Making Sense of Divine Violence

Isn't God loving? Listen to the podcast, reflect on some questions, and go deeper into study on your own or with a group. If you're participating in our reading plan One Story that Leads to Jesus, this Reflections Bible Study lines up with week 10.

Joshua 1
2 Corinthians 10
Romans 8

Making Sense of Divine Violence



Once you've listened to the short podcast, take time to reflect on these questions.


How do you see violence at work in your community?


Consider God’s character of justice, mercy, and love. How does he want to restore your community?


What is one step you can take this week to join God’s justice, mercy, and sacrificial love?

Go Deeper

If you would like to dive deeper, use these Scriptures and questions for personal study or small group discussion.

Message Question
How did Tim’s message challenge or encourage you today?

How do we make sense of the violence in the book of Joshua? Most readers imagine that God commanded his people to vengefully wipe out an entire nation. But a deeper reading reveals that the reasons for the conquest were more complex, the scope of the battles were smaller, and God’s justice and mercy remained present throughout every detail.

There are many key issues to keep in mind as we approach this difficult topic. While we can’t address all of them in this episode, one key takeaway is that even this story leads us to Jesus. Similar to Joshua, Jesus came to drive corruption out of his creation. But unlike Joshua, Jesus’ weapons were acts of sacrificial love. Joshua’s victory was at the expense of his enemy’s blood, but Jesus’ victory was for his enemies and gained through the shedding of his own blood. In Jesus, the God of Israel himself suffered violence to put an end to violence and death.


Divine violence is a complex topic that we’ve only begun to unpack in this brief study. What feelings does it bring up for you? What is one specific question that you have as you consider what we’ve reflected on so far?

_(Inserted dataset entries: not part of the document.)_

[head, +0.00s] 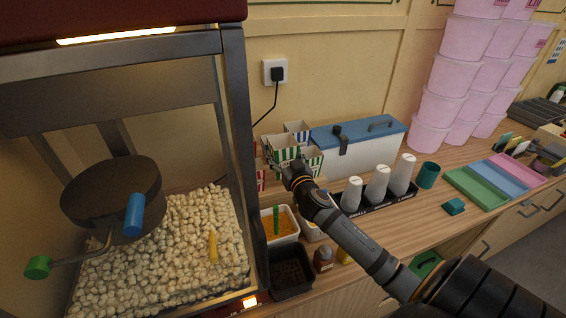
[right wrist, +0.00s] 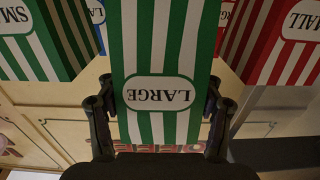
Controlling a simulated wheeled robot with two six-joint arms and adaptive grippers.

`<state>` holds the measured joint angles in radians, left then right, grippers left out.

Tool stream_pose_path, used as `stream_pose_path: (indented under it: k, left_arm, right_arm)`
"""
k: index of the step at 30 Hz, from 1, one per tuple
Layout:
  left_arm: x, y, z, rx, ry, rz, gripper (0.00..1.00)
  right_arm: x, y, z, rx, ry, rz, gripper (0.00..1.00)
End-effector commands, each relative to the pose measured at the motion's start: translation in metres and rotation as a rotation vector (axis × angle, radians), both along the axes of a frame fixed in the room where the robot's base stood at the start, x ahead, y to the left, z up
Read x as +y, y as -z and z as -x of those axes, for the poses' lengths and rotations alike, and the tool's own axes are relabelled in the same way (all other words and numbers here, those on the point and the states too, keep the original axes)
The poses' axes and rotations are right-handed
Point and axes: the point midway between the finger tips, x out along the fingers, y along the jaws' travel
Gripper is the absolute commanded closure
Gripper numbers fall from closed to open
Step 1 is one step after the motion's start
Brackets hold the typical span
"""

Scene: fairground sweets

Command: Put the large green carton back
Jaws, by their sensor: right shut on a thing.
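The large green carton (right wrist: 160,45) is green and white striped, with a LARGE label that appears upside down in the right wrist view. My right gripper (right wrist: 160,98) is shut on it, one finger on each side. In the head view my right gripper (head: 292,170) is among the striped cartons beside the popcorn machine, partly hiding them. A green SMALL carton (right wrist: 30,45) is at the left of the held one in the wrist view, and a red SMALL carton (right wrist: 280,45) is at the right. A blue striped carton (head: 298,128) stands behind. My left gripper is not in view.
The popcorn machine (head: 235,125) stands close on the left. A blue-lidded box (head: 365,155) is right of the cartons. White cups (head: 377,182) in a black rack and tubs of orange (head: 278,224) and dark (head: 290,272) contents are nearby.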

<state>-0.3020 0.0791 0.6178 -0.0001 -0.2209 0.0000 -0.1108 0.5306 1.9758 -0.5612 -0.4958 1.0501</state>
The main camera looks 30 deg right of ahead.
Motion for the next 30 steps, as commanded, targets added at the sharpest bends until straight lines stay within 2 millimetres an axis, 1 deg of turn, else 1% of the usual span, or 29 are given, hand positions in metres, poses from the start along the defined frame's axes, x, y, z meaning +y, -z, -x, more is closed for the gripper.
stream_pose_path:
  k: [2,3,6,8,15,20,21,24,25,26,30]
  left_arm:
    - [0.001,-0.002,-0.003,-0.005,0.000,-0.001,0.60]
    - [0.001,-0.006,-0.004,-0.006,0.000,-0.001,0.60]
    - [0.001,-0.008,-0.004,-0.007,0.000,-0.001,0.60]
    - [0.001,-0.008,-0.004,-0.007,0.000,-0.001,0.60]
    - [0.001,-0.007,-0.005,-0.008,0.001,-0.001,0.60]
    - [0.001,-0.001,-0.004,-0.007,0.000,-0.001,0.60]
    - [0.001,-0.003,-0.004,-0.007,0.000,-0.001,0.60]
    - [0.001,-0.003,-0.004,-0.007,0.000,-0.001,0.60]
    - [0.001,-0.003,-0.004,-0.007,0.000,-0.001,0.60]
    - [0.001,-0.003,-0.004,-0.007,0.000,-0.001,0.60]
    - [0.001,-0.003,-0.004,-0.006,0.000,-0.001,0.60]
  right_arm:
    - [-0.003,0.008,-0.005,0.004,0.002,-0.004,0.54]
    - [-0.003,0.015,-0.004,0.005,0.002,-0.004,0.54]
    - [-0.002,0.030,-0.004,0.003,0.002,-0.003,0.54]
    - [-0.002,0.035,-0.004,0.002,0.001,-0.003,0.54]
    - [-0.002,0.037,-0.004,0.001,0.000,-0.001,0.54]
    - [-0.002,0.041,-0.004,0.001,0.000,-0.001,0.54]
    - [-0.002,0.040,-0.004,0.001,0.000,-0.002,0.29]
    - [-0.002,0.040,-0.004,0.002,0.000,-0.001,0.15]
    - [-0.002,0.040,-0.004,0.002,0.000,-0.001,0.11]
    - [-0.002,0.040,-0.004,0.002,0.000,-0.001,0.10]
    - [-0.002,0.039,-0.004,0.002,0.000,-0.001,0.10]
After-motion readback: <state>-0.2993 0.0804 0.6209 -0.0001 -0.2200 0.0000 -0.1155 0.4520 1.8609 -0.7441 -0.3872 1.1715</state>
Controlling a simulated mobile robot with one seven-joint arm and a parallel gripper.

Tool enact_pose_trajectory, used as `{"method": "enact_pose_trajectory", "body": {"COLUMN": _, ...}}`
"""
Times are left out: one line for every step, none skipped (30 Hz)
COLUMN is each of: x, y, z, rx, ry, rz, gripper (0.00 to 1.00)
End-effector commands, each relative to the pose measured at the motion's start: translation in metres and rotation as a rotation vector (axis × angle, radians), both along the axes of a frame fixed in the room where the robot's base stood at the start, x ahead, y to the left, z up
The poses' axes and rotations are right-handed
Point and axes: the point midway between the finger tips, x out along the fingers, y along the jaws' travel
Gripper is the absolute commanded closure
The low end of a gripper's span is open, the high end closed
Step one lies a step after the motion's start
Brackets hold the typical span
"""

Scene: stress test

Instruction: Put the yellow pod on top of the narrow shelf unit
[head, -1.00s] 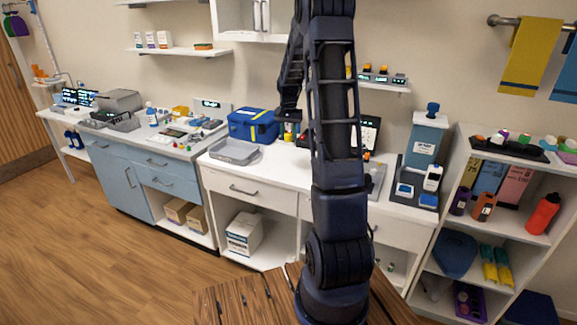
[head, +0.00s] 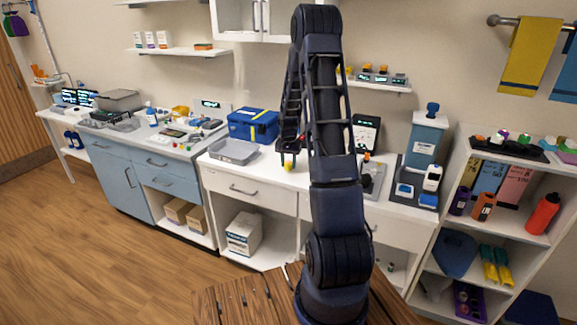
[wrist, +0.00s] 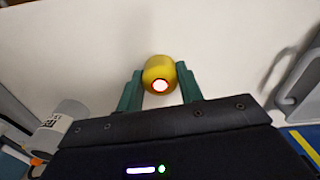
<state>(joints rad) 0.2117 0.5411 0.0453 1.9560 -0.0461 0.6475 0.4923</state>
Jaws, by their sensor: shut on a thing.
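The yellow pod (wrist: 160,69) is between the two green fingers of my gripper (wrist: 160,86) in the wrist view, with a white and red round face towards the camera. In the head view the yellow pod (head: 288,168) shows as a small spot below my gripper (head: 288,160), in front of the white counter's edge. My gripper is shut on it. The narrow shelf unit (head: 463,160) is white and stands at the far right, well apart from my gripper. A black tray (head: 520,150) with several coloured pods lies on its top.
A blue box (head: 253,125) and a grey tray (head: 233,151) stand on the counter left of my gripper. An orange-red bottle (head: 543,213) stands on a lower shelf.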

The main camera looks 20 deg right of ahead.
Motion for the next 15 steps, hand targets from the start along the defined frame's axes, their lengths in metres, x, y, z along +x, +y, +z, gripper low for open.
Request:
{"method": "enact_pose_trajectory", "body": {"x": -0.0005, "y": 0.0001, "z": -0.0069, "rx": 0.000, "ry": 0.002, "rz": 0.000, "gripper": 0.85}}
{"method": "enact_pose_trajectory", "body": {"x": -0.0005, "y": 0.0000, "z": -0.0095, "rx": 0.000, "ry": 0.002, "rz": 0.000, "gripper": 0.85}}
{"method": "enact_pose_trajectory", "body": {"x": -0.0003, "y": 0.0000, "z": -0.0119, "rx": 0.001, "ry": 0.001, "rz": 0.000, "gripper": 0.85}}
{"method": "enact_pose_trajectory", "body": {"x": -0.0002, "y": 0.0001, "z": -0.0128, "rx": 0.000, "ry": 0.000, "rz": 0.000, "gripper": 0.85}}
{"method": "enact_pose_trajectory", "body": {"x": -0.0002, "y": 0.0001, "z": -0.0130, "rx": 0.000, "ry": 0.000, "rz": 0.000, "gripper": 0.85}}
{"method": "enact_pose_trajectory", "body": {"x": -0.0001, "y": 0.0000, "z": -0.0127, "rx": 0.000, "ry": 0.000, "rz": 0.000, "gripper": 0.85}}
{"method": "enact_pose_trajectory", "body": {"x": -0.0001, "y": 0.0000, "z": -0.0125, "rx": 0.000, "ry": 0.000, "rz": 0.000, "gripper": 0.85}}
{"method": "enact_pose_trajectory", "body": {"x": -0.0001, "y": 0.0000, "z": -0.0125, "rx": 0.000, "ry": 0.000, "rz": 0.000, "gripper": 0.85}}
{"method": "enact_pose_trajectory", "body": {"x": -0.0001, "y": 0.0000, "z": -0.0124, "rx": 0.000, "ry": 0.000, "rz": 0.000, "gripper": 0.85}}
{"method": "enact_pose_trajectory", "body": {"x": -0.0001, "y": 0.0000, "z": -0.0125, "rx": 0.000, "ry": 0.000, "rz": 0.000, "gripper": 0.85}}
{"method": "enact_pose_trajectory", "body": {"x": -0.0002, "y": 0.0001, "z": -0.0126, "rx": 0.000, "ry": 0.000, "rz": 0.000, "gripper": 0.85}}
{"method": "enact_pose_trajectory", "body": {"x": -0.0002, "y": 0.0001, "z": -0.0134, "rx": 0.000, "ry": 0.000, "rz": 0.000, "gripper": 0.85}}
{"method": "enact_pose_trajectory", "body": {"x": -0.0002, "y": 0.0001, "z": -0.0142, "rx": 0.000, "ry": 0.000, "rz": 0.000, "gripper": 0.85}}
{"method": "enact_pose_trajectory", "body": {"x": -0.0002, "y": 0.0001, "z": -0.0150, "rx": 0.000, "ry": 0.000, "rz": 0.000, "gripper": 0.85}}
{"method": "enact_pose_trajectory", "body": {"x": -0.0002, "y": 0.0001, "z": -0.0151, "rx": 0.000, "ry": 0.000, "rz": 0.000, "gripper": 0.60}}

Joshua points to Jesus, the true conqueror of evil, who announces an alternate Kingdom in the midst of ruling powers of evil. When you read today’s passage with Jesus in mind, what do you observe?


The apostle Paul uses the idea of opposing strongholds as a metaphor to describe thoughts that conflict with what we know of God’s character. With this in mind, compare and contrast today’s passage in Joshua with 2 Corinthians 10:1-5. What similarities and differences do you notice?


Compare and contrast today’s passage in Joshua with Romans 8:31-39. What similarities and differences do you notice?


According to Romans 8:31-39, what does it mean to be a “more than a conqueror,” and what do we need to believe in order to live in the boldness of that identity?


How do you see violence corrupting your community? Consider God’s justice and mercy toward your community. How does he want to restore peace? What is one step you can take this week to join him?


Turn your reflections into a prayer. Be honest about your feelings and questions about this topic. He hears you. Express your gratitude for how God conquered violence and death through the power of his love. Ask the Holy Spirit to help you understand what it means to reflect his sacrificial love this week.